The beat goes on….
Remember vinyl records? How about music tapes and CDs? Are they relics? Perhaps they are on their way, according to “Global Music Report 2017.” From 2005-2015, revenue from physical forms of recorded music declined from $17.9 to $5.8 billion. That’s a drop of 68% in 10 years. At the same time, the fortunes of digitally recorded music soared more than 60%. In 2016, digital music, driven by streaming, accounted for 50% of global revenue for recorded music.
Why do I raise this issue in a capital markets blog? This same trend is occurring in asset management. Our industry is going from physical to digital in a number of ways. Consumers in both industries – and others – are changing their preferences for the delivery of services.
In the music industry, digitalization offers consumers choices and personalization. For example, why buy a whole album on a CD or other format when you like just one or two songs? Download only those you want on ITunes. Digitization also has meant personalization: Create your own stations on Pandora. On Spotify, share playlists with friends and, with GooglePlay Music, listen to music that suits your mood. And you can add, delete and start all over simply and cost effectively.
What’s the lesson asset managers can take from changes in the music industry? Engage clients in novel, digital and personalized ways.
It’s a new day….
For financial services, digitalization also promotes personalization. Customers can bank online or with bots. Those doing business with asset management firms can work with live advisors or robo advisors who meet their custom needs any day, any time.
In this new era for financial services, research by Accenture has identified “client personas” that fall into three categories. They are:
- Nomads – digitally active, primed for a new model of delivery
- Hunters – searching for the best price point
- Quality Seekers – looking for high touch, responsive service and data protection
It’s important for asset managers to help advisors and distributors understand and respond to the needs of these investor personas. So let’s learn more about each group.

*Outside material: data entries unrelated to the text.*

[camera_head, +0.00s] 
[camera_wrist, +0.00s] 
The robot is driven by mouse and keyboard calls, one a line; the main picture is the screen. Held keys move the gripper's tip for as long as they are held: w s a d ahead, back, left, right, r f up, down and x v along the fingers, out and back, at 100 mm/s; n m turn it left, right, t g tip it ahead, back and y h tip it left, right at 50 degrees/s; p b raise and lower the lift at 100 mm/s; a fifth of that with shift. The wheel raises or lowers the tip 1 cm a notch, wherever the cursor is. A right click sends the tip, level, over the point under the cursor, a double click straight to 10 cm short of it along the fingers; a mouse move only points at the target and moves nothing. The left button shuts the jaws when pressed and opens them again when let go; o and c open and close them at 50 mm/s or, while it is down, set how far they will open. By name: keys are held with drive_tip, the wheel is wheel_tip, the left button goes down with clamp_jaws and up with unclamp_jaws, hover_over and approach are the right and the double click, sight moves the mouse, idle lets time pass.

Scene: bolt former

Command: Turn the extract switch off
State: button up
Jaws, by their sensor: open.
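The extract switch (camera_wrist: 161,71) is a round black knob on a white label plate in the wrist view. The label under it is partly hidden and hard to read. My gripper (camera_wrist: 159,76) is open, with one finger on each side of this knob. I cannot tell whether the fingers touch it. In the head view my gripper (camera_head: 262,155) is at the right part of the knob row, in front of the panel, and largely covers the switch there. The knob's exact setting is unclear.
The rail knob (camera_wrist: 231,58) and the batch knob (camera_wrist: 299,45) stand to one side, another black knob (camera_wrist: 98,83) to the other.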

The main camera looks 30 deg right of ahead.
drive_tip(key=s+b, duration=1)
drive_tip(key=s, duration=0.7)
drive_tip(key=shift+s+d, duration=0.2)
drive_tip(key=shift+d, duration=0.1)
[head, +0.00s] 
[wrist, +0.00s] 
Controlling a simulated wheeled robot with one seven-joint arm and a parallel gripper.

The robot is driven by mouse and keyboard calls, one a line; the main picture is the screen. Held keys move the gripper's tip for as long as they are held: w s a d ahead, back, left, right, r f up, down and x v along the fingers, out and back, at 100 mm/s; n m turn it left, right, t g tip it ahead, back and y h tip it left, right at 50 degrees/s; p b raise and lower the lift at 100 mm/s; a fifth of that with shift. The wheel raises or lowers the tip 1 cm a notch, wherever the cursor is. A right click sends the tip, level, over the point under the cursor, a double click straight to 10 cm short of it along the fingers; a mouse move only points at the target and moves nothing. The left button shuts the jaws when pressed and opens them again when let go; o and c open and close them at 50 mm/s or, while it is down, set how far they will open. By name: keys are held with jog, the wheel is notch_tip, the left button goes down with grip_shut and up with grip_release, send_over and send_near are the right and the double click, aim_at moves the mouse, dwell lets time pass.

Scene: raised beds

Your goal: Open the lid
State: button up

Nomads likely are digital natives, either reared in the digital era or adept at all things online and mobile. Not tied to traditional providers, they would be content to use Amazon or Google for financial services. It’s no surprise that they value digital innovation – new ways of accessing services and advice. When it comes to sources of financial advice, they are more likely to view online tools as useful rather than human financial service providers. Are they receptive to making investment decisions based on automated support? You bet they are.
Hunters pursue value for their money. In terms of loyalty, the price point prevails. For them, there is little blurring of lines when it comes to the source of non-regulated fiduciary advice they find most useful. And are they are willing to adapt to a digital future? Yes, when they find new virtual spaces to connect with their advisor.
Quality Seekers want financial service providers who put customers’ interests first – specifically their interests. Trust is the critical factor that ties them to an advisor, coupled with confidence that their personal information will remain secure. For this group, customer service carries clout. They expect highly personalized and specialized service from their investment advisor. But that must go hand-in-hand with extreme care in protecting their sensitive data and assets. What about cost? That doesn’t move them, but trust, security and service do.
A change would do you good….
What’s the main message for savvy asset managers? Firms should take note. Adapt. Dip your toes in the digital waters. Help advisors and distributors understand and respond to the needs of investor personas. Think of it along the following lines: “To succeed in 2025, the work begins now.”